Monday, August 26, 2013

Magical Realism

The day that he told me, I was wearing a pink sundress, ties at the shoulder, with large ostentatious yellow flowers spread throughout.  It was a maxi dress before we called them maxi dresses, billowing at my ankles, its hem grazing the top of my silver Birkenstock sandals.  This is not important at all.

I tend to remember things by what I was wearing, which is more of a carnival trick than anything useful.  I recount it here though, because, in the grand scheme of things, there are other things I don't remember and I can't tell you why.  The dress remains as a gaudy reminder of the day because so many other things are lost to the wind and the leaves and the youth.

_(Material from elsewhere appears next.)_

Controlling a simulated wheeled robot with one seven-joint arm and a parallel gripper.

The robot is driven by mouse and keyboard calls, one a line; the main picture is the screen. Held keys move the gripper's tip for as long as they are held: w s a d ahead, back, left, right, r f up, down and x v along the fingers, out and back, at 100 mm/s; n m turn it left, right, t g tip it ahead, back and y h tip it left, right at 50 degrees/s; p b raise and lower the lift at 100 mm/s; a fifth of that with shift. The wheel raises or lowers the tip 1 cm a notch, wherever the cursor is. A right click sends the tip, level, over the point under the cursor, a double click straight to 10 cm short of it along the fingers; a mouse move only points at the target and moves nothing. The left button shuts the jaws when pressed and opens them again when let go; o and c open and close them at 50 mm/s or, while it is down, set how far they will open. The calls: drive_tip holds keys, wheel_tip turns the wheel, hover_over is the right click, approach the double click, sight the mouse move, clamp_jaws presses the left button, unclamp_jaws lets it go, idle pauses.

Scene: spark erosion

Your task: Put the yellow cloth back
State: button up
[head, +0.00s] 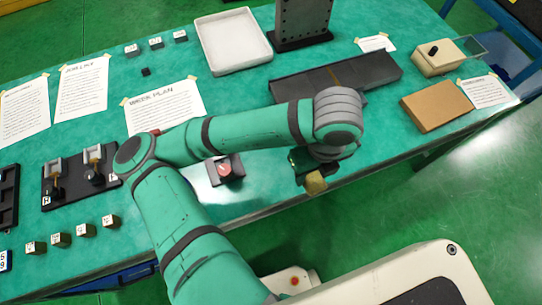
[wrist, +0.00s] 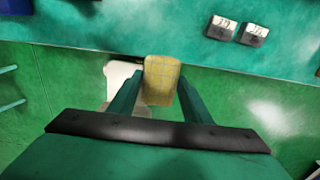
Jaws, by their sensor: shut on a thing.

He told me that he was in love with me and I remember nothing else.  I imagine that I got up and left, I must have, but I don't remember it.  I must have driven home, I must have talked to him afterward, but I don't remember any of it.  The moment itself, the words themselves, just hang in my memory like a floral dress, the hem flirting with the ground.

***
My junior year of college I wrote a poem about it.  Poetry is not my thing, but I was trying, in that way that you do because it seems inevitable.  OF COURSE the English major with the plastic glasses and chewed off hair will have a book of poems stashed in her bag.  In the poem, the girl and the boy sit at the picnic table and talk.  He tells her he loves her and she skips across the lily pads in the wetlands in front of them and disappears.  The name of the poem was Magical Realism, and it was a fitting title as it was the name of a literary genre that I didn't really understand tied to an event that I didn't really understand.  I ended up turning it in for some kind of free-write thing in a seminar I took and my professor really liked it, splashing a big red "A" on it.  I was proud of that and kept it for years in my bedside table, the paper surviving with a handful of other mementoes through a couple of moves.  Inevitably though, I lost that too.

***
One morning while we were at the beach this year, I found myself on the back deck facing the ocean, paging through a cookbook, my fingers grazing the photographs of cakes like idylls.  It was early and the kids weren't up yet.  I was wearing a v-neck t-shirt and black yoga pants, my sea-addled hair tied up in a messy top knot.  I'm sitting on my feet like a child, lost in the book and in my plans for the cakes.  He walks up behind me, already wearing his cycling gear, probably late for his ride.  I don't turn around--I am used to him now in a way that is both amazing and humdrum.  He puts his hands on my shoulders and pulls me toward him a bit, pushing his nose into the hollow between my earlobe and the side of my neck.  He stands there and breathes a bit and then kisses my neck and says into my ear, his voice heavy like the wetlands:  "I can't get enough of you, baby cakes."  And then he leaves, walking gingerly through the house in his cycling shoes, clop clop clopping away.

***
Just yesterday I was on campus, a short pink dress ruffled around my thighs, my feet squeezed into Lilly Pulitzer wedges that I somehow was able to negotiate around the brick pathways in a way that I am still a little bit proud of as I sit here typing this.  The new batch of freshman were there too, being herded like identically dressed, Twitter wielding cattle to the assorted dining halls, sitting in tight circles with their orientation aides in the gardens.  I caught myself looking at them a couple of times, watching their movements as they struggled to keep up, to navigate the space that was now their new home.  He was beside me too, walking beside me, also taking it all in.  "They all look the same," he said.  "They tend to do that," I said, "Thomas Jefferson probably looked the same as all of his classmates too."  He smiles a little and I think of being one of these freshmen myself, of the girl I was before and the girl I became after.  And he is here beside me, despite that day at the wetlands, despite my 18 year old fear, despite my leaving him not once but twice, despite all that.  The man I love, the place I love, the ring on my finger with "Long time coming" etched close to my skin.  It all starts to converge a little and I realize something amazing.

I finally understand what magical realism is.

1 comment:

  1. Okay you totally made me tear up, this is so beautiful. I love your writing and when you pop up in my Feedly I get so excited even before reading it.